Robot episode rows
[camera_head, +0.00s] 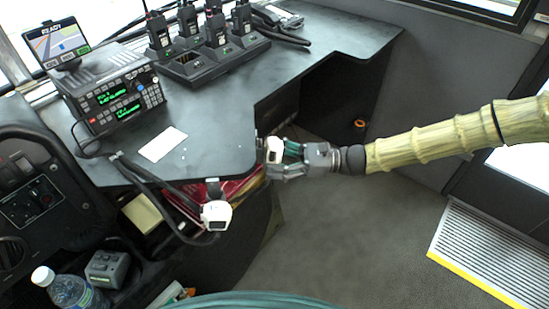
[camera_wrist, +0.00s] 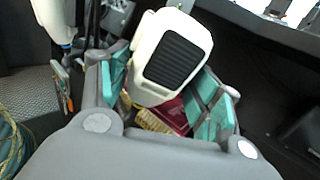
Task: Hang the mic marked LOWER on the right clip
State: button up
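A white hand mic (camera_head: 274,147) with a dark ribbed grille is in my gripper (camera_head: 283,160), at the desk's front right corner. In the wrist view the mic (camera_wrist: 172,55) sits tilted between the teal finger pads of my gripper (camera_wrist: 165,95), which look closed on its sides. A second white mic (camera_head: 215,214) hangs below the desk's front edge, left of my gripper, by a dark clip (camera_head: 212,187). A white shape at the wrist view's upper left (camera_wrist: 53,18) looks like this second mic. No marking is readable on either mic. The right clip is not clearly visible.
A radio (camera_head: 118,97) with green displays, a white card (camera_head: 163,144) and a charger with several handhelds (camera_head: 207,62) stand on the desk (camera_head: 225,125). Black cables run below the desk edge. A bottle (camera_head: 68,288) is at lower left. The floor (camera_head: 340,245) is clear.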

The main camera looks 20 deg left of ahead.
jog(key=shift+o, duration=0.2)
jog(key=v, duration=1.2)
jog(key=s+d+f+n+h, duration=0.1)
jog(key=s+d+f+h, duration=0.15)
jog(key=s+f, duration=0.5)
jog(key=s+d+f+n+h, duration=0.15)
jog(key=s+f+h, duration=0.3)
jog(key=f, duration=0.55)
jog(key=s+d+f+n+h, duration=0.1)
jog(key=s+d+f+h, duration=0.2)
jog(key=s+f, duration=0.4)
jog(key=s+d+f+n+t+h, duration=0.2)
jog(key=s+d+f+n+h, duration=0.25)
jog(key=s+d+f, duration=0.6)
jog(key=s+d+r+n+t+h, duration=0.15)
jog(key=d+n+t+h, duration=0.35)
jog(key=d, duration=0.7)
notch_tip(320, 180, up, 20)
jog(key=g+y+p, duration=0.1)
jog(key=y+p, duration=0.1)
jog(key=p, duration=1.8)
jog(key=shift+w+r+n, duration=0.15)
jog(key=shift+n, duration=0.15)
* * *
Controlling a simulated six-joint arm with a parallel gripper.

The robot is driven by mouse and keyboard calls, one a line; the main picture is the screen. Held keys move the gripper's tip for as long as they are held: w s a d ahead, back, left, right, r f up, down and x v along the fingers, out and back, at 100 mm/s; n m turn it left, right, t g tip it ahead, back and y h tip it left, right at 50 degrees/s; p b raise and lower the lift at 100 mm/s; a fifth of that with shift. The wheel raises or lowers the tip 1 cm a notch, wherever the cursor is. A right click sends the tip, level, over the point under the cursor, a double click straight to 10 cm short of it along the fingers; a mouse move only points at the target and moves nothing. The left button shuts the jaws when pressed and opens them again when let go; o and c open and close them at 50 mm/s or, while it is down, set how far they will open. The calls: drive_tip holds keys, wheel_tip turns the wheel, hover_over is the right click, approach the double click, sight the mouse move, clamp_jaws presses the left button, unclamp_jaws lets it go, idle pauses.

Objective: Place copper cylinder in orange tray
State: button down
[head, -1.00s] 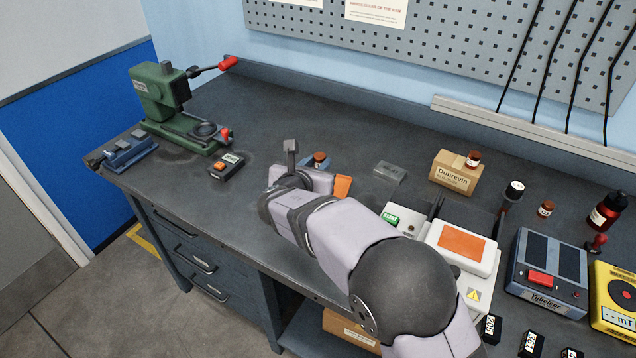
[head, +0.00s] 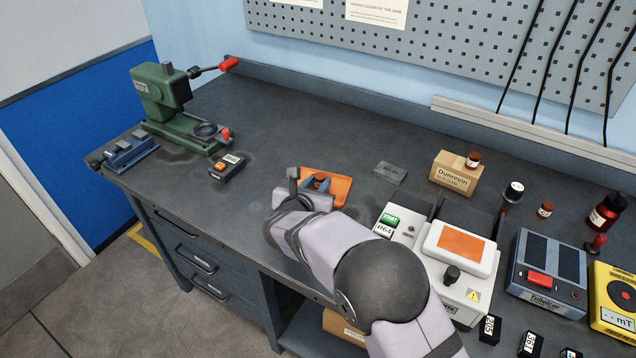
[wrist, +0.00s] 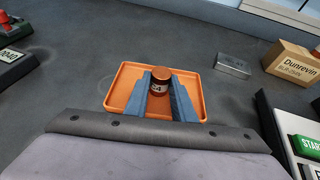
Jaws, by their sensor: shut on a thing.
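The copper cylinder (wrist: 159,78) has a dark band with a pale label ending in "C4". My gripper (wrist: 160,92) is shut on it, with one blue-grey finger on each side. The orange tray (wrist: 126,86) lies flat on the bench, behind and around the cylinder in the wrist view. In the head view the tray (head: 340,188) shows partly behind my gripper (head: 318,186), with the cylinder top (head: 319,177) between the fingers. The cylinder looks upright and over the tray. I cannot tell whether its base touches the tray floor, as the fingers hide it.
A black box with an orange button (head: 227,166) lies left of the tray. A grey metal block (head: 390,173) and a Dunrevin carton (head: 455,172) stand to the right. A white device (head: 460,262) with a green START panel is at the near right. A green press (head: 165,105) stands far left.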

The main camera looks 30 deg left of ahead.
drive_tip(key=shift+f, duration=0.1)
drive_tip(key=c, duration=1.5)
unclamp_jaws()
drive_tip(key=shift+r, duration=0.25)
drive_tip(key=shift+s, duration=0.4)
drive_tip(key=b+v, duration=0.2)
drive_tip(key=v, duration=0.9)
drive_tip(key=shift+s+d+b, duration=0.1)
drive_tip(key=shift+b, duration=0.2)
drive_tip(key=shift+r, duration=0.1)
--
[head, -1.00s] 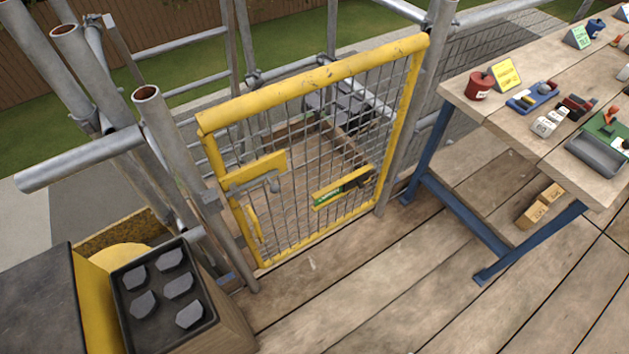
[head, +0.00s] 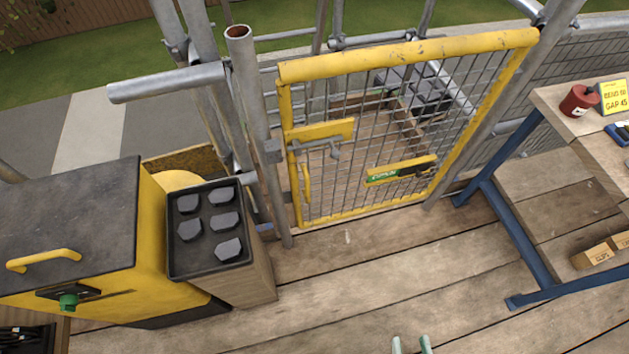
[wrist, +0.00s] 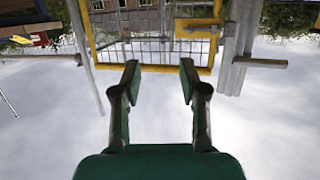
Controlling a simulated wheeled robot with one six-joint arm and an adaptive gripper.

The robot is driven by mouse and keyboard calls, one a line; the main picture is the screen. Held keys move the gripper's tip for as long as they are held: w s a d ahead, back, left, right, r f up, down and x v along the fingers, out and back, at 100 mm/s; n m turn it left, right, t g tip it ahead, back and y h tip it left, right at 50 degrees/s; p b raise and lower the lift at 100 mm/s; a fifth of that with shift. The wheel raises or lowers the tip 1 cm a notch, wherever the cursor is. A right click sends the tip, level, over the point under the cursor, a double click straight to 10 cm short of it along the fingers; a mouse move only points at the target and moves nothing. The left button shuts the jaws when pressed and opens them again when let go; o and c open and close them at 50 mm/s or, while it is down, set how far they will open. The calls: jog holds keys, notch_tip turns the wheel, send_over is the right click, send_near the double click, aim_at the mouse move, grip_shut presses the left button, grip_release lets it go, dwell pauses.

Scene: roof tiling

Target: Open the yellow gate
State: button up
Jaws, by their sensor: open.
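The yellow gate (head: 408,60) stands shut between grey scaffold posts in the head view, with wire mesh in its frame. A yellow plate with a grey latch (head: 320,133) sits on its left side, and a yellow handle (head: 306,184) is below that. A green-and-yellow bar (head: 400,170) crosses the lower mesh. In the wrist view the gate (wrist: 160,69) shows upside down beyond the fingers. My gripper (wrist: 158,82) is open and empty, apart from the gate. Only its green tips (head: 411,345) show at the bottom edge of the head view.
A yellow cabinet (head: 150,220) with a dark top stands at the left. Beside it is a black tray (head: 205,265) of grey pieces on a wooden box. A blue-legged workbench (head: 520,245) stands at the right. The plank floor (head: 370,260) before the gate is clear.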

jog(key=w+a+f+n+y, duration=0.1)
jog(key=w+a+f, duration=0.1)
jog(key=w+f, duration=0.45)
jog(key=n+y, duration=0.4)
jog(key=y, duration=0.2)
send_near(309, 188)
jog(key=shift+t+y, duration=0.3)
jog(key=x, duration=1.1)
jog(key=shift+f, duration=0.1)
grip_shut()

— What the exercise asks —
Between the line with "[camera_head, +0.00s]" and the line with "Task: Hang the", ends included, lies the span to copy exactly; copy nothing else and leave out the pictures.

— Response below —
[camera_head, +0.00s] 
[camera_wrist, +0.00s] 
Task: Hang the mic marked LOWER on the right clip

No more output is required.